**Goal:**
Each line from the one that contains "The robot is" to the end of the material must be quoted exactly; include both end lines and nothing else.

^^^^^^^^

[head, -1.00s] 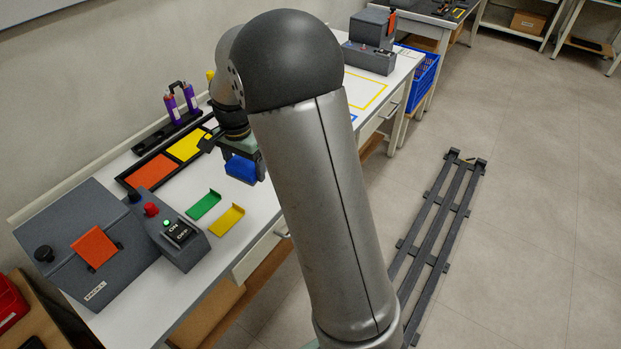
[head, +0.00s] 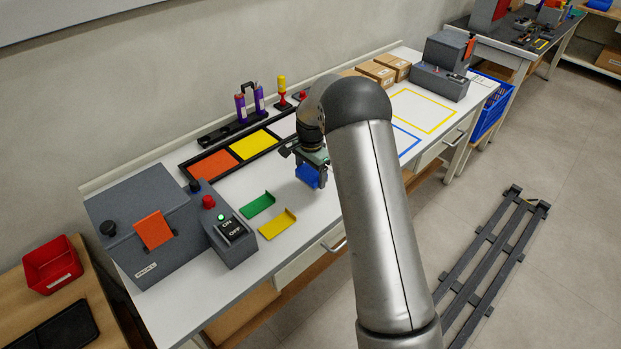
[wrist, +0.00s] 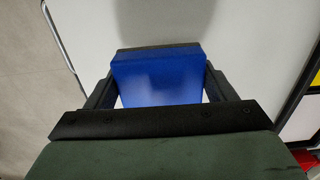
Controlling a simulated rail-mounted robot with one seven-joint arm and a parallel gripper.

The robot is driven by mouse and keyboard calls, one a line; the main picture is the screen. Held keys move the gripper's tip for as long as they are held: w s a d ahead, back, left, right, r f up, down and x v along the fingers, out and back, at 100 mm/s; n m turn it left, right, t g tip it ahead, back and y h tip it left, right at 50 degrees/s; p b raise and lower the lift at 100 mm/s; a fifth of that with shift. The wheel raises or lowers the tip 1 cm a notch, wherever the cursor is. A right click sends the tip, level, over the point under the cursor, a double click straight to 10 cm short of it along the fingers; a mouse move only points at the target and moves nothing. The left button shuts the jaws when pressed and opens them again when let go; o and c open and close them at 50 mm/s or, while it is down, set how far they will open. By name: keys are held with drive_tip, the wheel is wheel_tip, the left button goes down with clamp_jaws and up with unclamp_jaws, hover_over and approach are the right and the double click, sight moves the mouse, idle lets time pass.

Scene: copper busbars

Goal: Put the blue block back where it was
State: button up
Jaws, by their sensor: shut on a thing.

^^^^^^^^

**Solution for this exercise:**
The robot is driven by mouse and keyboard calls, one a line; the main picture is the screen. Held keys move the gripper's tip for as long as they are held: w s a d ahead, back, left, right, r f up, down and x v along the fingers, out and back, at 100 mm/s; n m turn it left, right, t g tip it ahead, back and y h tip it left, right at 50 degrees/s; p b raise and lower the lift at 100 mm/s; a fifth of that with shift. The wheel raises or lowers the tip 1 cm a notch, wherever the cursor is. A right click sends the tip, level, over the point under the cursor, a double click straight to 10 cm short of it along the fingers; a mouse move only points at the target and moves nothing. The left button shuts the jaws when pressed and opens them again when let go; o and c open and close them at 50 mm/s or, while it is down, set how far they will open. By name: keys are held with drive_tip, the wheel is wheel_tip, the left button goes down with clamp_jaws and up with unclamp_jaws, hover_over and approach are the right and the double click, sight moves the mouse, idle lets time pass.

Scene: copper busbars

Goal: Put the blue block back where it was
State: button up
Jaws, by their sensor: shut on a thing.

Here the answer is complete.